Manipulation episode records

* * * * * * * * *

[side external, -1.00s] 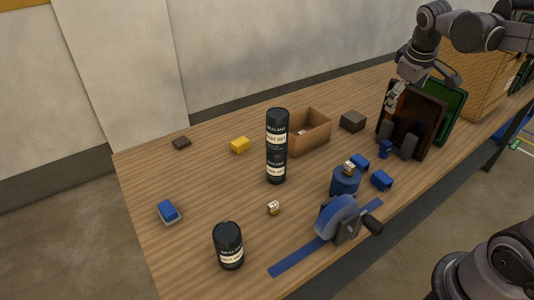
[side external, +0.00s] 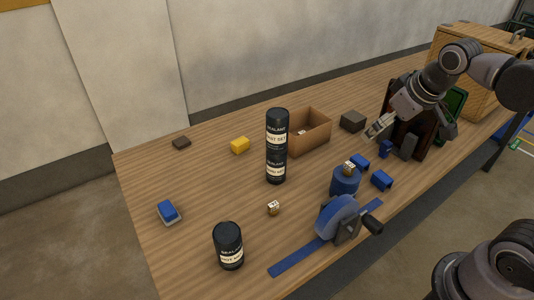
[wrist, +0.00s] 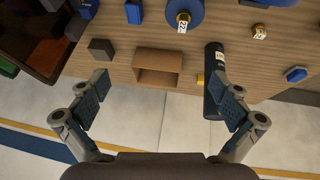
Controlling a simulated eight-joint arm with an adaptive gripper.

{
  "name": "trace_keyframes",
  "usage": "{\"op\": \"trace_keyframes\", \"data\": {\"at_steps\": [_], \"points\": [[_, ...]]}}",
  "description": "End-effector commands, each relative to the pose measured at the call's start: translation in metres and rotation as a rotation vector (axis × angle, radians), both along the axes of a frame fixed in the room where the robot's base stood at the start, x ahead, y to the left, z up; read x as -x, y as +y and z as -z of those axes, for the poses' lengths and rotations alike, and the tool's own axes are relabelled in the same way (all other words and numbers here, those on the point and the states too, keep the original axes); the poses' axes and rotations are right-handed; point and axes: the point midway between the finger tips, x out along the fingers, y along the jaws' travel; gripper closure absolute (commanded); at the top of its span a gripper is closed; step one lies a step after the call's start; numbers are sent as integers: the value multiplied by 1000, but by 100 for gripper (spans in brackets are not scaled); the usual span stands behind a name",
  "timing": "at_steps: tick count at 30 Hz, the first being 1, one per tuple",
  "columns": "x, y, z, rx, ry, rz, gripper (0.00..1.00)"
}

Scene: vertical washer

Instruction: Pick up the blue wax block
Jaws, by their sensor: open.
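Several blue blocks are in view, and I cannot tell which is wax. One blue block (side external: 168,209) lies on a grey base at the table's left; it also shows at the right of the wrist view (wrist: 296,74). A second blue block (side external: 381,180) lies right of the blue cylinder (side external: 345,182), and a third blue block (side external: 386,149) stands near the dark upright frame. My gripper (side external: 373,130) is open and empty above the table's right part, near the dark grey block. Its spread fingers (wrist: 160,78) show in the wrist view.
Two stacked black sealant cans (side external: 277,145) stand mid-table beside an open cardboard box (side external: 309,134). Another sealant can (side external: 228,246) stands in front. A blue wheel device (side external: 339,217) is at the front edge. A yellow block (side external: 240,145) and dark grey block (side external: 352,121) lie behind.

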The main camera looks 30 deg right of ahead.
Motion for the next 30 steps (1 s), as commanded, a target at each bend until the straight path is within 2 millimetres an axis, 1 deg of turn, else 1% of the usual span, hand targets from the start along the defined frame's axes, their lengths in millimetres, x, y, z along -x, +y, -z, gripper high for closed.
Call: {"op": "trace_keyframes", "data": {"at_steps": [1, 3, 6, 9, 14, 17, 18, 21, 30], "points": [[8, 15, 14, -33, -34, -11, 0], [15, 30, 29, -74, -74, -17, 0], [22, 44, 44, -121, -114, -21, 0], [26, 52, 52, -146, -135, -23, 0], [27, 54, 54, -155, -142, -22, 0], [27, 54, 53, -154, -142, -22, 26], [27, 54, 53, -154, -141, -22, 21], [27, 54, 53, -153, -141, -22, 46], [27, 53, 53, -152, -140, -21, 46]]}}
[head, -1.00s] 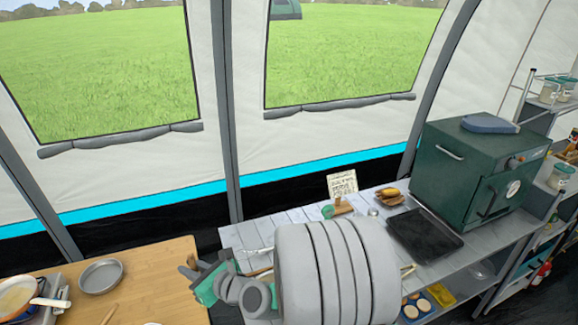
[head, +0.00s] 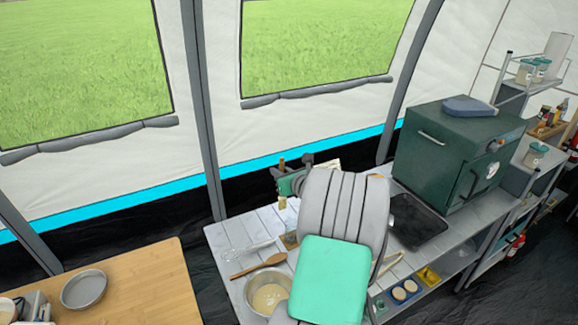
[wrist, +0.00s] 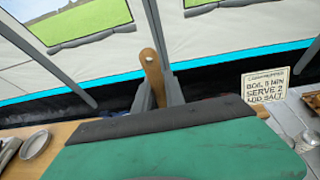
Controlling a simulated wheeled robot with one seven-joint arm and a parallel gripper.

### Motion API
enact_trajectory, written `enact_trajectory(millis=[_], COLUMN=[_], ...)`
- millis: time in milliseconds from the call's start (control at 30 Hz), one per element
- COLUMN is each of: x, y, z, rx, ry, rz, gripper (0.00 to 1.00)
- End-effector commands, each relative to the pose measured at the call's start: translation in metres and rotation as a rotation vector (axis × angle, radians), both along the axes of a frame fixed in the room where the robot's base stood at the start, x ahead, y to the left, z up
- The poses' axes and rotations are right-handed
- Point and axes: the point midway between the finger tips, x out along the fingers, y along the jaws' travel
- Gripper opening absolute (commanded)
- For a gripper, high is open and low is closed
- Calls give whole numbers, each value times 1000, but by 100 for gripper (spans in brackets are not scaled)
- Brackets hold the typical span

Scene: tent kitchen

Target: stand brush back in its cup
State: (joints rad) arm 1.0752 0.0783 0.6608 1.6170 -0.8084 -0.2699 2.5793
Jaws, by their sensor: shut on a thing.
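The brush shows as a wooden handle (wrist: 151,68) with a hole near its top, standing roughly upright in the wrist view. My gripper (wrist: 160,98) is shut on it, one dark finger on each side. In the head view my gripper (head: 283,178) is above the back of the slatted counter, with the handle tip just above it and a short tan part below. The brush's lower end is hidden by my gripper in the wrist view.
A lettered sign (wrist: 265,88) stands at right in the wrist view. A black tray (head: 415,219) and green oven (head: 452,158) are to the right. A wooden table (head: 135,285) is at left.

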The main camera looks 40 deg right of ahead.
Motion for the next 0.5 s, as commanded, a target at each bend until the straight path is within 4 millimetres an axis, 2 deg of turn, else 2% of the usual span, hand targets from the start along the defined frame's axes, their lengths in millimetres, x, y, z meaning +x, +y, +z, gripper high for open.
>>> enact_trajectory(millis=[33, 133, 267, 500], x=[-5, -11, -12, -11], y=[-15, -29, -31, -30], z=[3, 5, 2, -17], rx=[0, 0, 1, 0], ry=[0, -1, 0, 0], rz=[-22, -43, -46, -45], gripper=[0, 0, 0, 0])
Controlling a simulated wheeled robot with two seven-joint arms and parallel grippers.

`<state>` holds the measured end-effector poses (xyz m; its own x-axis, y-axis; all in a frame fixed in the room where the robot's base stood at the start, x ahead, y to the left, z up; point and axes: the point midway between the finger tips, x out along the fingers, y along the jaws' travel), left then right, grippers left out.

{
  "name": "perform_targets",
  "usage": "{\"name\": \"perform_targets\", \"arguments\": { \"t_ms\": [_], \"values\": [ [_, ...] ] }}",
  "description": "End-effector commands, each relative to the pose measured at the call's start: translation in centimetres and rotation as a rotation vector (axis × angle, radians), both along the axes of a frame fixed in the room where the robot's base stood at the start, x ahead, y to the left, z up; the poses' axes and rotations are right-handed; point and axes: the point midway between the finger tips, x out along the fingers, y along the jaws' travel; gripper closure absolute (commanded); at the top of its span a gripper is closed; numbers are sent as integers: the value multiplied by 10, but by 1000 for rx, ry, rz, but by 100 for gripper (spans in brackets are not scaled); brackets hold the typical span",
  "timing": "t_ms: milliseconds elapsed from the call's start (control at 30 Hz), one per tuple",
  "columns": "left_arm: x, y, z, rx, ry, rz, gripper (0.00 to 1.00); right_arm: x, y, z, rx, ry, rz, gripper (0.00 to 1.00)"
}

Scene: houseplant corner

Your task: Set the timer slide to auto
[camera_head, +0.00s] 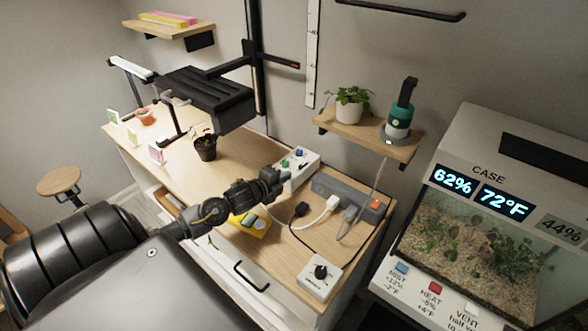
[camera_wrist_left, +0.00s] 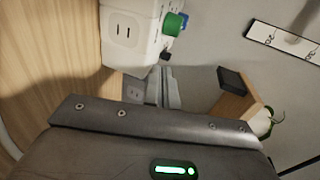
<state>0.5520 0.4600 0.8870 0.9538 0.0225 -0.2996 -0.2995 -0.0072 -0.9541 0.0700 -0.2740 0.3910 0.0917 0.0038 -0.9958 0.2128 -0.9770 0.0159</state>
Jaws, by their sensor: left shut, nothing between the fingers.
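A white box with green and blue knobs (camera_head: 298,164), which looks like the timer, stands at the back of the wooden bench. In the left wrist view its side with a socket (camera_wrist_left: 126,32) and its green knob (camera_wrist_left: 173,24) show close up. A small dark part sits below that knob; I cannot tell whether it is the slide, nor its setting. My left gripper (camera_head: 281,180) is shut and empty, right at the near side of the box. My right gripper is out of view.
A grey power strip (camera_head: 341,192) with plugs and cables lies right of the box. A white box with a black dial (camera_head: 321,277) is at the bench's front right. A small dark pot (camera_head: 205,149) stands left. A shelf (camera_head: 370,135) hangs above; the terrarium (camera_head: 470,235) is at right.

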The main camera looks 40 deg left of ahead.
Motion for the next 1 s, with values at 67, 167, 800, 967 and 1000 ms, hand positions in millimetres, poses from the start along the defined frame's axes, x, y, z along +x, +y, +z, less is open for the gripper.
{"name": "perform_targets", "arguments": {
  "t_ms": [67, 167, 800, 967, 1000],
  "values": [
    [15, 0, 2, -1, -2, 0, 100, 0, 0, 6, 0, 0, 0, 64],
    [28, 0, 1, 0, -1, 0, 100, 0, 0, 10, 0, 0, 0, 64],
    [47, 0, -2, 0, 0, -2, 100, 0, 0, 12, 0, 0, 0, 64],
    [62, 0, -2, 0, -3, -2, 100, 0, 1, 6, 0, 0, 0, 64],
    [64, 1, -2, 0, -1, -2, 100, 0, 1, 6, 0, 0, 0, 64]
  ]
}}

* * * * * * * * *

Give back exactly the stretch that opens on the line with "- Calls give" and closes on the line with "State: (joints rad)".

- Calls give whole numbers, each value times 1000, but by 100 for gripper (spans in brackets are not scaled)
- Brackets hold the typical span

Scene: tent kitchen

Target: stand brush back in its cup
State: (joints rad) arm 1.0752 0.0783 0.6608 1.6170 -0.8084 -0.2699 2.5793

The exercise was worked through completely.